THUDARUM (2025): WHEN MALAYALAM CINEMA WHISPERS THUNDER AND THAT SMILE…

There’s something quietly powerful about a film that doesn’t beg for your attention. Thudarum, directed by Tharun Moorthy, isn’t trying to be loud. It doesn’t explode with plot twists or shout with background scores. Instead, it breathes. It lingers. It invites you in.
At the center of this stillness is Mohanlal, playing Shanmughan—a humble taxi driver from Ranni, known lovingly as “Benz.” Not because he owns a luxury car, but because he drives a lovingly preserved vintage Ambassador. Like the car, Shanmughan is solid, graceful, and full of unspoken stories. That small detail says everything without ever spelling it out.
And then there’s George.
If Shanmughan is a smoulder waiting to flare, George is ice in human form. Played with unnerving calm by newcomer Prakash Varma, George is the kind of villain who never yells. He doesn’t need to. His stillness is menacing. His smile? It chills the spine. Every time he appears on screen, the temperature drops just a bit.
The plot—on paper—is familiar: guilt, justice, a slow-burning sense of revenge. But in Tharun Moorthy’s hands, it becomes something far more personal. This isn’t just a story being told; it’s one being remembered.
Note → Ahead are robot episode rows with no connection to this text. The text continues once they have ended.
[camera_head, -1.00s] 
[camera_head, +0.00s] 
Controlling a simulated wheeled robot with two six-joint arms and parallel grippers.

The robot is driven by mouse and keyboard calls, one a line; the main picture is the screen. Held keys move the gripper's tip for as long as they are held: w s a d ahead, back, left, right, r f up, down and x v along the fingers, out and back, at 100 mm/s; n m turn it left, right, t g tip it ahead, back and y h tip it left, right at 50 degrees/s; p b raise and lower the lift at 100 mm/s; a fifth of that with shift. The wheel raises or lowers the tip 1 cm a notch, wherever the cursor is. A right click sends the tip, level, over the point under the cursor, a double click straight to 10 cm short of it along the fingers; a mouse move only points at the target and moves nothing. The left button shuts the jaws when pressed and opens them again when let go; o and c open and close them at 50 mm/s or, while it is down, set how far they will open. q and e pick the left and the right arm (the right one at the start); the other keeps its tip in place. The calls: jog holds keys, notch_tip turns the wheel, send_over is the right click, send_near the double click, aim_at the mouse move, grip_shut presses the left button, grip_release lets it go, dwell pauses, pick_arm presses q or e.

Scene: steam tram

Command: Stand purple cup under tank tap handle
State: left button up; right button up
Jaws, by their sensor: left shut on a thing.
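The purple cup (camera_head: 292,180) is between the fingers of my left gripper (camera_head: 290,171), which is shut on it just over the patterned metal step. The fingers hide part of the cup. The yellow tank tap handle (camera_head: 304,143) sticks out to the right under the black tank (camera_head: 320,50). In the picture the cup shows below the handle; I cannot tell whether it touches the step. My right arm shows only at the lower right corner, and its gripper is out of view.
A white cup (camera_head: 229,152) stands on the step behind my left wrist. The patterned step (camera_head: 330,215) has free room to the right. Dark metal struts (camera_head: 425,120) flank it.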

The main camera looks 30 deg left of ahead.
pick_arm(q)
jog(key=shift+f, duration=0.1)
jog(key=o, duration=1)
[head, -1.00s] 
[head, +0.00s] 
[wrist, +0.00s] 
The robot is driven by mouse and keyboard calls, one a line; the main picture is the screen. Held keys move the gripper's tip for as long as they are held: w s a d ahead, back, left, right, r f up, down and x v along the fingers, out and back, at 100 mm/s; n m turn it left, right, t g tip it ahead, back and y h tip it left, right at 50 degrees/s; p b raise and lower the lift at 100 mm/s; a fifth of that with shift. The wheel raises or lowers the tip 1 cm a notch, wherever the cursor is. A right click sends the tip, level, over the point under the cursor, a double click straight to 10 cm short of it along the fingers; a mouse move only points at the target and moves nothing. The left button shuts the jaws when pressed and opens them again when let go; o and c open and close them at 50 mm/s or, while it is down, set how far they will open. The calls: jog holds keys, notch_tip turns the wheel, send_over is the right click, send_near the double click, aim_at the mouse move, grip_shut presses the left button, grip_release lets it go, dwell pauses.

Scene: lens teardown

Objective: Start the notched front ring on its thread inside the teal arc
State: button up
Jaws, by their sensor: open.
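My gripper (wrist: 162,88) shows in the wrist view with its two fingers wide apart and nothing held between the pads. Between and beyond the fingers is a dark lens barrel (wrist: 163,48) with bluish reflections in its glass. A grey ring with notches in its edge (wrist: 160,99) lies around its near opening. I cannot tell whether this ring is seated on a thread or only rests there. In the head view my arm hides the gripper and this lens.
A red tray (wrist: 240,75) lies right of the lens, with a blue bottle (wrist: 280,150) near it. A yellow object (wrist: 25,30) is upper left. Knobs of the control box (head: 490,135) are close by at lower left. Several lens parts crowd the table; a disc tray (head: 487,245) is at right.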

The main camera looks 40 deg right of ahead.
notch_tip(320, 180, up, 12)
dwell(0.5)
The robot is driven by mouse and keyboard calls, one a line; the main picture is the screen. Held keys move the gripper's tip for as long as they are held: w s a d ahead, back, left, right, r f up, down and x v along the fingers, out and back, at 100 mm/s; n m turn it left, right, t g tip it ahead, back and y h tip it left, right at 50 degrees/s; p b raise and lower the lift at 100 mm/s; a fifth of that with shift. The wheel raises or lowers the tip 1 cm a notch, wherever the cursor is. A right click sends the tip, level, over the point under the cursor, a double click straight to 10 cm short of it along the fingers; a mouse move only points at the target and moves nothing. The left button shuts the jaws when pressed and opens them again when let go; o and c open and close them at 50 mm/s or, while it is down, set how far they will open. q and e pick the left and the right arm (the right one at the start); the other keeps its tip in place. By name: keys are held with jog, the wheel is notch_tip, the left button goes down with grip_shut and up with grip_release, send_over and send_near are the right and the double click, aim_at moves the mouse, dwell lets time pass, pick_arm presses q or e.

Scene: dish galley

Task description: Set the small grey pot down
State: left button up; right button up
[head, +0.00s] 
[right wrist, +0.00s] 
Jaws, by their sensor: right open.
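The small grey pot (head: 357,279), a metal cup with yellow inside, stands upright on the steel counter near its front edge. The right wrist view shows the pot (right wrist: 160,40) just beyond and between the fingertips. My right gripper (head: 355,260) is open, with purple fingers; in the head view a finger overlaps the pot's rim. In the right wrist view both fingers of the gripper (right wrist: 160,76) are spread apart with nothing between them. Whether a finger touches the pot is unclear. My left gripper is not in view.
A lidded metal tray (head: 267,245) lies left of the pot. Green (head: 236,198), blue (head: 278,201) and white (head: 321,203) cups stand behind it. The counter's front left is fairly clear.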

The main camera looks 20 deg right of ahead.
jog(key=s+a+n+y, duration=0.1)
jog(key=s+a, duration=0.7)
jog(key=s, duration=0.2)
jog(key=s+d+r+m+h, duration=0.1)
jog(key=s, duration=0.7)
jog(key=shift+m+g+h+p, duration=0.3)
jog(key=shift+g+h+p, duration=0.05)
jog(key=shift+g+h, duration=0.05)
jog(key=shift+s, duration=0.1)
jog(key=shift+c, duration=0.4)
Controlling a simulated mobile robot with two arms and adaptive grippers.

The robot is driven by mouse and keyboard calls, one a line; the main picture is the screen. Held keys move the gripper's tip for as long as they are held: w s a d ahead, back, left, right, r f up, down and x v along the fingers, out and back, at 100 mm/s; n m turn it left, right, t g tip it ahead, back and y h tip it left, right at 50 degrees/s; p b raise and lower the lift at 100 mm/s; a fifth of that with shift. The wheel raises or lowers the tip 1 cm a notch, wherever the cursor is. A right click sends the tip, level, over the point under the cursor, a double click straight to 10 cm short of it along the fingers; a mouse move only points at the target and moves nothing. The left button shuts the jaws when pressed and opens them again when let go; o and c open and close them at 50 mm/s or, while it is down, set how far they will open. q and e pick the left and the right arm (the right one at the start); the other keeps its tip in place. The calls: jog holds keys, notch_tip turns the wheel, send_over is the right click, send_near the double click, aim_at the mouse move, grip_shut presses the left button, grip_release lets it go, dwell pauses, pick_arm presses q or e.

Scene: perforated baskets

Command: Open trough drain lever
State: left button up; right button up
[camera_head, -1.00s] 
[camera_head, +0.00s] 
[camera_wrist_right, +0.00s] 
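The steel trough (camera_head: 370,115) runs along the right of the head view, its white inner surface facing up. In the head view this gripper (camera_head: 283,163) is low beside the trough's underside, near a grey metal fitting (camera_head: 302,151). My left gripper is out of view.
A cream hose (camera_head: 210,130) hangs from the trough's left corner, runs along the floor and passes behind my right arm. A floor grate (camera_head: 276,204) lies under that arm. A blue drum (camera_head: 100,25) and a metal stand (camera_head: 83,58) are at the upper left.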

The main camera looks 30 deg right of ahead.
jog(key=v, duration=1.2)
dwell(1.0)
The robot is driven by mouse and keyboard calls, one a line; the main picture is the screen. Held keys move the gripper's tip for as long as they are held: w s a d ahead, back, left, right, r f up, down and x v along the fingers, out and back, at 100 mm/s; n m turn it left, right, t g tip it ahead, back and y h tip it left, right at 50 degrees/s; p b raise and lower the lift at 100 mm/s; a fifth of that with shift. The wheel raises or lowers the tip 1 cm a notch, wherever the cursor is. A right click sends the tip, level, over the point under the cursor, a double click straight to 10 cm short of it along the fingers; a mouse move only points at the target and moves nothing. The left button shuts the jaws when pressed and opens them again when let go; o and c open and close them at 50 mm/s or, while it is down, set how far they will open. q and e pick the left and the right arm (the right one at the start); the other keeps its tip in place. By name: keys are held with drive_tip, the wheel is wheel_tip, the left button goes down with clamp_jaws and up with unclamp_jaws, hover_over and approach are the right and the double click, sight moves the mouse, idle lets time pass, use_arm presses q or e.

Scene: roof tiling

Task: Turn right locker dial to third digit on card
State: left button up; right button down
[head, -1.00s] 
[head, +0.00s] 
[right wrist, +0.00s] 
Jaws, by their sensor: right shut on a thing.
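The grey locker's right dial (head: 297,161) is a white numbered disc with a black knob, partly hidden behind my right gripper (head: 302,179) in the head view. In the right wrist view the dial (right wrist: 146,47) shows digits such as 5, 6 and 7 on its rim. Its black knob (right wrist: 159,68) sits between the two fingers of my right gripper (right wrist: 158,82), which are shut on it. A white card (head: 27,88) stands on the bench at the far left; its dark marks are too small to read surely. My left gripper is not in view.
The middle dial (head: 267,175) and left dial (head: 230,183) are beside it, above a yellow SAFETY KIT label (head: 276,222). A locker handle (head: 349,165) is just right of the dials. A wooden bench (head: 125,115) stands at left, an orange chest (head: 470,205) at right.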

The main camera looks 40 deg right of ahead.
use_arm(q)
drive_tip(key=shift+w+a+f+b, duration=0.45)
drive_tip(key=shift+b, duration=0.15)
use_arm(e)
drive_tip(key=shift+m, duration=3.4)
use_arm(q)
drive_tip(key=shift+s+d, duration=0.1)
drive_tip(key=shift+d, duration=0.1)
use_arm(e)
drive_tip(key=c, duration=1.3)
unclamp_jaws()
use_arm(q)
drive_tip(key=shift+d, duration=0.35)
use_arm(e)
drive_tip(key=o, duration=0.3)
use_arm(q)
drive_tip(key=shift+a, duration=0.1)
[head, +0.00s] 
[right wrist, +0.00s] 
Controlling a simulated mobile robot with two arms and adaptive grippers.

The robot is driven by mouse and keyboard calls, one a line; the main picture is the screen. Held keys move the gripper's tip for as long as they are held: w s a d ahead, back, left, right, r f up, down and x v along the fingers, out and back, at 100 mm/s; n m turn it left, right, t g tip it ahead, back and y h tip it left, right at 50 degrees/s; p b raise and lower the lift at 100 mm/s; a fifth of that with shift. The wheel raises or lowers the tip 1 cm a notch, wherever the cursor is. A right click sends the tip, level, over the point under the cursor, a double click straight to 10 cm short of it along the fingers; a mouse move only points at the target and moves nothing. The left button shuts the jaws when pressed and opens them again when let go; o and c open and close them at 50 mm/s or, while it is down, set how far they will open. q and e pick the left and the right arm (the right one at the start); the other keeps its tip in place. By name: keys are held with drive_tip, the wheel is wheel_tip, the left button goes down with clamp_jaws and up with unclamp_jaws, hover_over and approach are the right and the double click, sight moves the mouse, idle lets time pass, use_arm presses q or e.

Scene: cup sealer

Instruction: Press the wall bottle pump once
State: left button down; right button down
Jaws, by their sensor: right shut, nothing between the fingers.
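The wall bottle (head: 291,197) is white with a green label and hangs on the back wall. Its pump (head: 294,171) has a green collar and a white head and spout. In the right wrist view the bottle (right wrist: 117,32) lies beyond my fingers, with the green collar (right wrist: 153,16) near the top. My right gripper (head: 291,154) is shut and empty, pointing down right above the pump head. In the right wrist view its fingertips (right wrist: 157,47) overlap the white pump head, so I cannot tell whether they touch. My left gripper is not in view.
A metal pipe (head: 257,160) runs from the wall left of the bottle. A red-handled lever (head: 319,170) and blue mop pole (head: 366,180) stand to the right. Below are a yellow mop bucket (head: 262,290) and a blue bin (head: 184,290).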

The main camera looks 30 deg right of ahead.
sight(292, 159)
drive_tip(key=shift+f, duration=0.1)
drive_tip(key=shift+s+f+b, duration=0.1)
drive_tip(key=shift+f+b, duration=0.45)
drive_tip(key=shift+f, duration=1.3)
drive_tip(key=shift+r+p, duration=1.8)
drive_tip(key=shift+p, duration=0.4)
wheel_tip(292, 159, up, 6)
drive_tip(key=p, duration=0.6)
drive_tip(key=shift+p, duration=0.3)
What truly stands out is how the film weaves in nostalgia. Old Malayalam songs aren’t just there for aesthetic—they carry memory. They haunt. They heal. They act as bookmarks in Shanmughan’s emotional journey. For older audiences, these tunes will hit like waves of memory; for younger ones, they may spark curiosity.
Visually, Thudarum is pure mood. The sleepy lanes of Ranni, the warm glow of late afternoons, the shadowy corners of quiet homes—everything is framed with purpose by cinematographer Shaji Kumar. And Jakes Bejoy’s background score? It whispers, it doesn’t scream. It holds the film’s emotional weight without ever tipping the balance.
This isn’t a film for those looking for speed. Thudarum walks. Slowly. But that’s exactly the point.
You’re meant to feel the silence. To sit with the characters. To live in their moments.
Watch it for Mohanlal’s haunting restraint.
Watch it for George’s bone-deep chill.
Watch it because every old song carries a ghost.
And because Malayalam cinema, at its best, doesn’t shout. It whispers—and that whisper can be thunderous.
P.S. If this really is Prakash Varma’s debut, we’ve just met one of the most chilling new faces in Malayalam cinema. What a start.